§ Recorded data

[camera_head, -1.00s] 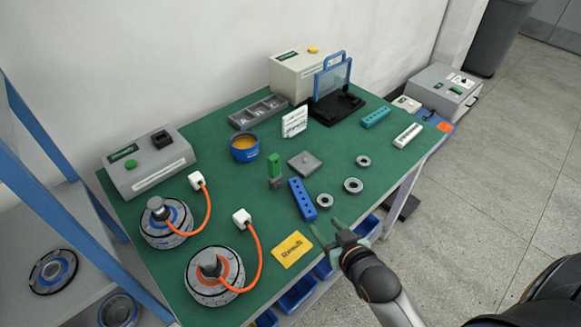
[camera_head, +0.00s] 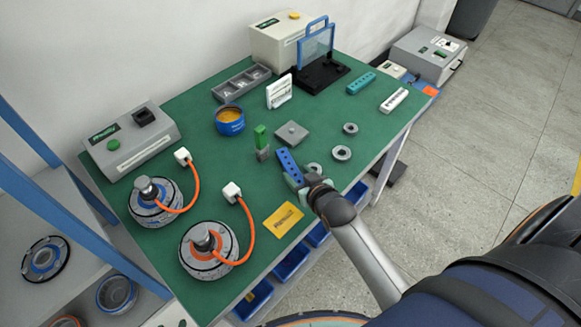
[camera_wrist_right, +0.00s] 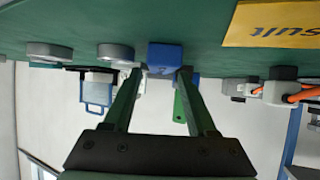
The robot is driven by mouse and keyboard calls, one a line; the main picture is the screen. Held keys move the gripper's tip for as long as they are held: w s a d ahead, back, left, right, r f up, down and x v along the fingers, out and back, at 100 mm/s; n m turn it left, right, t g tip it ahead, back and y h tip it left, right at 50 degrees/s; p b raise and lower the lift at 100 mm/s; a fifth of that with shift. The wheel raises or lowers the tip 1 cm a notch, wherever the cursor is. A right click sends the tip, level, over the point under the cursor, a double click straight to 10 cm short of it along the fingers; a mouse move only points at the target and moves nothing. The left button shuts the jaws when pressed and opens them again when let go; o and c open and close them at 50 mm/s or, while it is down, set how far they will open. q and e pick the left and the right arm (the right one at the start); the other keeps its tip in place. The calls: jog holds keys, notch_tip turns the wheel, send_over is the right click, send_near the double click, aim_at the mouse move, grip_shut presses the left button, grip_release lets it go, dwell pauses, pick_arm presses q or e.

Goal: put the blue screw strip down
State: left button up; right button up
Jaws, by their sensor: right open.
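The blue screw strip (camera_head: 287,163) lies on the green table, a long bar with a row of holes. My right gripper (camera_head: 300,182) is at its near end. In the right wrist view, which shows the table upside down, the end of the blue strip (camera_wrist_right: 165,56) sits between the open fingertips of my right gripper (camera_wrist_right: 161,75). I cannot tell whether either finger touches it. My left gripper is not in view.
Grey rings (camera_head: 341,153) lie just right of the strip. A green-topped block (camera_head: 261,137) stands to its left, a grey square plate (camera_head: 291,133) behind it. A yellow card (camera_head: 283,219) lies in front. Teal (camera_head: 361,83) and white strips (camera_head: 394,100) lie at the back right.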

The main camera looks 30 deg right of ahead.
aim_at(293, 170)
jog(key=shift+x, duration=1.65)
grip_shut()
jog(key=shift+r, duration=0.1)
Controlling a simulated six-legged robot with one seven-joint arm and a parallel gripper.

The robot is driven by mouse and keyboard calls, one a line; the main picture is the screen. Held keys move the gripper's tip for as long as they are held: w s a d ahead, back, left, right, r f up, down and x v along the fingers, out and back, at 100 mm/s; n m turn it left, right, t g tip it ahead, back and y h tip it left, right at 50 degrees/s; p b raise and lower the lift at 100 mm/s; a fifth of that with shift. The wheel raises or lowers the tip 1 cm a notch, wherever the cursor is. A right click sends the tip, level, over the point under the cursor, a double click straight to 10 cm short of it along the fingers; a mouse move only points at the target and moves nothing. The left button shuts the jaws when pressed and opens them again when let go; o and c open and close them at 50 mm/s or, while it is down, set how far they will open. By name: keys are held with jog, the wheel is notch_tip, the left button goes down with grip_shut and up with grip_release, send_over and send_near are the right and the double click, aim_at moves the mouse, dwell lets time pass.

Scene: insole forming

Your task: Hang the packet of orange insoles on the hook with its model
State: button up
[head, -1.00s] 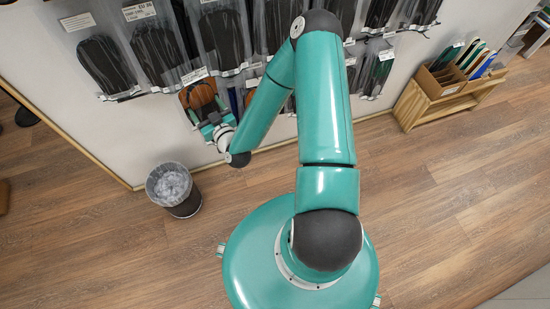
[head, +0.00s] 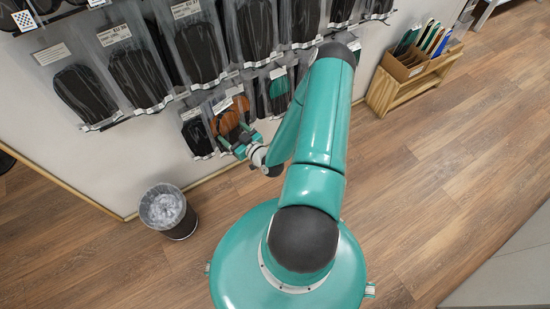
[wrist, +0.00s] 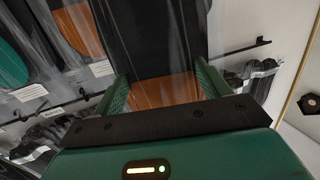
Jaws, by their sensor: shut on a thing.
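My gripper (head: 243,146) is at the lower row of packets on the wall, shut on the packet of orange insoles (head: 226,123). In the wrist view the packet's clear wrap, with black and orange parts (wrist: 165,91), lies between the two green fingers (wrist: 162,82). Another orange insole packet (head: 242,104) is just beside and behind it in the head view; its orange part also shows at the upper left of the wrist view (wrist: 80,28). A dark hook rod (wrist: 245,48) sticks out to the right of the held packet in the wrist view. Whether the held packet touches a hook cannot be told.
A black insole packet (head: 197,135) hangs left of the held one, and green insoles (head: 278,86) hang to the right. A row of black packets (head: 140,75) hangs above. A waste bin (head: 165,210) and a wooden rack (head: 400,85) stand on the otherwise clear floor.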

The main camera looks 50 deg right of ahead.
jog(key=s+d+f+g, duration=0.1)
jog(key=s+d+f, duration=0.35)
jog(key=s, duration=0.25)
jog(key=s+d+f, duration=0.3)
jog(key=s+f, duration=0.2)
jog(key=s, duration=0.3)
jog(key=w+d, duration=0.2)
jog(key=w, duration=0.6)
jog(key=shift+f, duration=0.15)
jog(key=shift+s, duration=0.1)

§ Exercise requirements
Reproduce the data above in full, exactly as it is, with the pictures left out.

§ Output for this exercise
[camera_head, -1.00s] 
[camera_head, +0.00s] 
[camera_wrist_right, +0.00s] 
The robot is driven by mouse and keyboard calls, one a line; the main picture is the screen. Held keys move the gripper's tip for as long as they are held: w s a d ahead, back, left, right, r f up, down and x v along the fingers, out and back, at 100 mm/s; n m turn it left, right, t g tip it ahead, back and y h tip it left, right at 50 degrees/s; p b raise and lower the lift at 100 mm/s; a fifth of that with shift. The wheel raises or lowers the tip 1 cm a notch, wherever the cursor is. A right click sends the tip, level, over the point under the cursor, a double click straight to 10 cm short of it along the fingers; a mouse move only points at the target and moves nothing. The left button shuts the jaws when pressed and opens them again when let go; o and c open and close them at 50 mm/s or, while it is down, set how far they will open. q and e pick the left and the right arm (the right one at the start); the other keeps its tip in place. The calls: jog holds keys, notch_tip turns the wheel, send_over is the right click, send_near the double click, aim_at the mouse move, grip_shut presses the left button, grip_release lets it go, dwell pauses, pick_arm presses q or e.

Goal: put the blue screw strip down
State: left button up; right button up
Jaws, by their sensor: right open.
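The blue screw strip (camera_head: 287,163) lies on the green table, a long bar with a row of holes. My right gripper (camera_head: 300,182) is at its near end. In the right wrist view, which shows the table upside down, the end of the blue strip (camera_wrist_right: 165,56) sits between the open fingertips of my right gripper (camera_wrist_right: 161,75). I cannot tell whether either finger touches it. My left gripper is not in view.
Grey rings (camera_head: 341,153) lie just right of the strip. A green-topped block (camera_head: 261,137) stands to its left, a grey square plate (camera_head: 291,133) behind it. A yellow card (camera_head: 283,219) lies in front. Teal (camera_head: 361,83) and white strips (camera_head: 394,100) lie at the back right.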

The main camera looks 30 deg right of ahead.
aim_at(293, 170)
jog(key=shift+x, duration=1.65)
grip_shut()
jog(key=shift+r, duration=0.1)
Controlling a simulated six-legged robot with one seven-joint arm and a parallel gripper.

The robot is driven by mouse and keyboard calls, one a line; the main picture is the screen. Held keys move the gripper's tip for as long as they are held: w s a d ahead, back, left, right, r f up, down and x v along the fingers, out and back, at 100 mm/s; n m turn it left, right, t g tip it ahead, back and y h tip it left, right at 50 degrees/s; p b raise and lower the lift at 100 mm/s; a fifth of that with shift. The wheel raises or lowers the tip 1 cm a notch, wherever the cursor is. A right click sends the tip, level, over the point under the cursor, a double click straight to 10 cm short of it along the fingers; a mouse move only points at the target and moves nothing. The left button shuts the jaws when pressed and opens them again when let go; o and c open and close them at 50 mm/s or, while it is down, set how far they will open. By name: keys are held with jog, the wheel is notch_tip, the left button goes down with grip_shut and up with grip_release, send_over and send_near are the right and the double click, aim_at moves the mouse, dwell lets time pass.

Scene: insole forming

Your task: Hang the packet of orange insoles on the hook with its model
State: button up
[head, -1.00s] 
[head, +0.00s] 
[wrist, +0.00s] 
Jaws, by their sensor: shut on a thing.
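My gripper (head: 243,146) is at the lower row of packets on the wall, shut on the packet of orange insoles (head: 226,123). In the wrist view the packet's clear wrap, with black and orange parts (wrist: 165,91), lies between the two green fingers (wrist: 162,82). Another orange insole packet (head: 242,104) is just beside and behind it in the head view; its orange part also shows at the upper left of the wrist view (wrist: 80,28). A dark hook rod (wrist: 245,48) sticks out to the right of the held packet in the wrist view. Whether the held packet touches a hook cannot be told.
A black insole packet (head: 197,135) hangs left of the held one, and green insoles (head: 278,86) hang to the right. A row of black packets (head: 140,75) hangs above. A waste bin (head: 165,210) and a wooden rack (head: 400,85) stand on the otherwise clear floor.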

The main camera looks 50 deg right of ahead.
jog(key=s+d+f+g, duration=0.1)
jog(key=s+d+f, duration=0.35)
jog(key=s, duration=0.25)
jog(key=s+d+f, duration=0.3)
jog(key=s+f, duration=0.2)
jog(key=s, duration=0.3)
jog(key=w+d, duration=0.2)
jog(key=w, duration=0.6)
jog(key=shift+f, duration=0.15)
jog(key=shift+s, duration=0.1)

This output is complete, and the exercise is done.